Dancing Lessons for the Advanced in Age

Contemporary
This edition printed in:

A tortoiseshell cat looks at a book with a black-and-white cover. In a red box, the title is seen as Dancing Lessons for the Advanced in Age.

When We Forget Tea

Today my lovely spouse and I had one of those mornings I detest. We woke up to a few pressing emails, and then had to discuss those pressing emails and then had to calm down from discussing those pressing emails. In between each of those steps we also had to feed cats and ourselves some breakfast. In the chaos, we forgot our morning tea, and we didn’t notice until we each got a dose of morning malaise and a headache.

So we’re having our morning tea late, and I’m trying to tell myself that though it feels like the day is ruined, that’s a bit of a silly judgement to make before it’s even noon. We’re going to take the morning off and take our time with our late tea and I’m sure things will seem a lot better after that. Catastrophizing is so automatic that I usually need to make myself pause and breathe and give myself a chance to process what I’m feeling before I react.

Tea is great for that.

Books with Quirks

Every once in a while you’ll hear about a book with a quirk to it. Things like being written without a certain letter, or with a drastically different referential style for each chapter. The list goes on. Sometimes these things will draw me to a book, but other times they make me stay away. Bohumil Hrabal’s Dancing Lessons for the Advanced in Aged is a 117-page novel that is in fact composed of a single, very much run-on, sentence.

I couldn’t quite wrap my head around it, and so I never sought out the book and put it back on the shelf the few times I came across it at the used bookstore. But then I came across Hrabal again in the newly published Defenestrate by Renée Branum, and I decided that I wanted to seek his work out. I’m glad I did, because the novel is great and it uses the single sentence in a way that makes it an accessible and compelling read. It goes to show that it’s important to see beyond the quirks and give even the weirdest sounding books a chance.

A Note on Style

Hrabal uses the single sentence to form a single stream of unbroken dialogue from an elderly man who is speaking to a bunch of women sunbathing on the other side of a fence. For pauses and subject changes, Hrabal uses commas and other punctuations.  However, the fact that the sentence never ends gives the dialogue a rambling, circuitous quality that I don’t think could effectively be created any other way. As the man talks, he tells story after story about his youth and his life as well as giving political opinions and how things have changed.

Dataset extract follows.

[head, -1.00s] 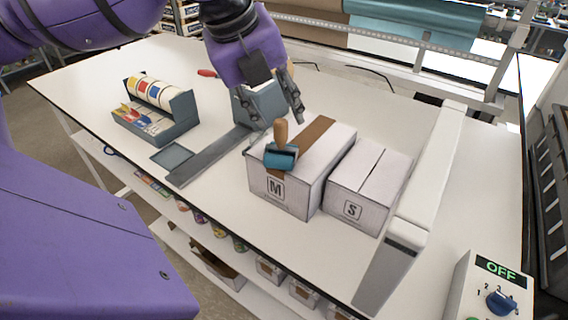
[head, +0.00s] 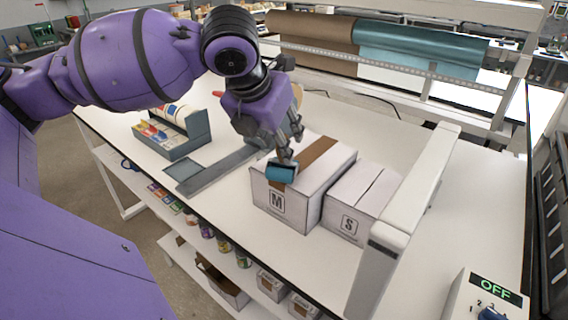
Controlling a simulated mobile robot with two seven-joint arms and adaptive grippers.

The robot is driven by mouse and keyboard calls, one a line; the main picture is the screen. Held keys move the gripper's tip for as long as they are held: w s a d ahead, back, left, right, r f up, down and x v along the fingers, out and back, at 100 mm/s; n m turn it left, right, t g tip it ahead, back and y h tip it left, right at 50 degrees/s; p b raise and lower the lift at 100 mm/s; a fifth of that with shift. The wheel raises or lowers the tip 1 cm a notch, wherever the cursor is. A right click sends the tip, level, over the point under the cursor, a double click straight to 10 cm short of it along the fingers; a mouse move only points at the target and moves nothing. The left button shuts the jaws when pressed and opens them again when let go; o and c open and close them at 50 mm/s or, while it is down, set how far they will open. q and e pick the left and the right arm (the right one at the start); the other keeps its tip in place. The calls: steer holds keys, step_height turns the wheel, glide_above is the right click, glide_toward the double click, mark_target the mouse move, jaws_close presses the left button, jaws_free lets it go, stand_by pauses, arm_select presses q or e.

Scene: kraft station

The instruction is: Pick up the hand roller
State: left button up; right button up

At first the conversation is simple, but it gets more and more complex as the book continues. The elderly man recounts his self-proclaimed past glories, but the tone changes from reminiscences to regrets as it becomes clear that the narrator is struggling with his own advancing age and his narrowing place in the world. He wants so badly to be listened to, and is so desperate for it that he’s willing to unburden himself to strangers. Not only that, he’s willing to harass them with his presence.

This change in tone is augmented by Hrabal’s style choices and technique and is accomplished in a masterful way. As you read, you forget that it’s a single sentence because it makes so much sense that it is.

Necessary Vagueness

Over the course of the novel the narrator is never named, nor are his assumedly unwilling listeners. This adds a kind of mundane quality to the situation and a generality to the themes expressed. Aging is a part of life that is inescapable, so this could be nearly any elderly man. The aspect of the one-sided conversation delivered to random strangers is not exactly not a common experience — sadly.

The listeners and the speaker are unimportant in the grand scheme of the novel and as such Hrabal includes minimal details about their identities. Instead he wanted the reader to focus on the dialogue and only the dialogue and draw conclusions based on that alone.

Restoring Calm

After writing this review and finishing a cup of tea, I do feel better and things feel a little less chaotic. However, it’s nearly lunch time and that means that it’s time to feed all of the cats all over again. Although, we do have a system. One of us gives Bubastis, Bandersnatch, Jabberwocky, and Rusalka their portion of wet food and the other of us goes to the bedroom to deliver Wesker’s food to her as she sleeps on her favourite comforter.

It’s a well-oiled machine at this point, but the early days of figuring out the best routine were far from easy!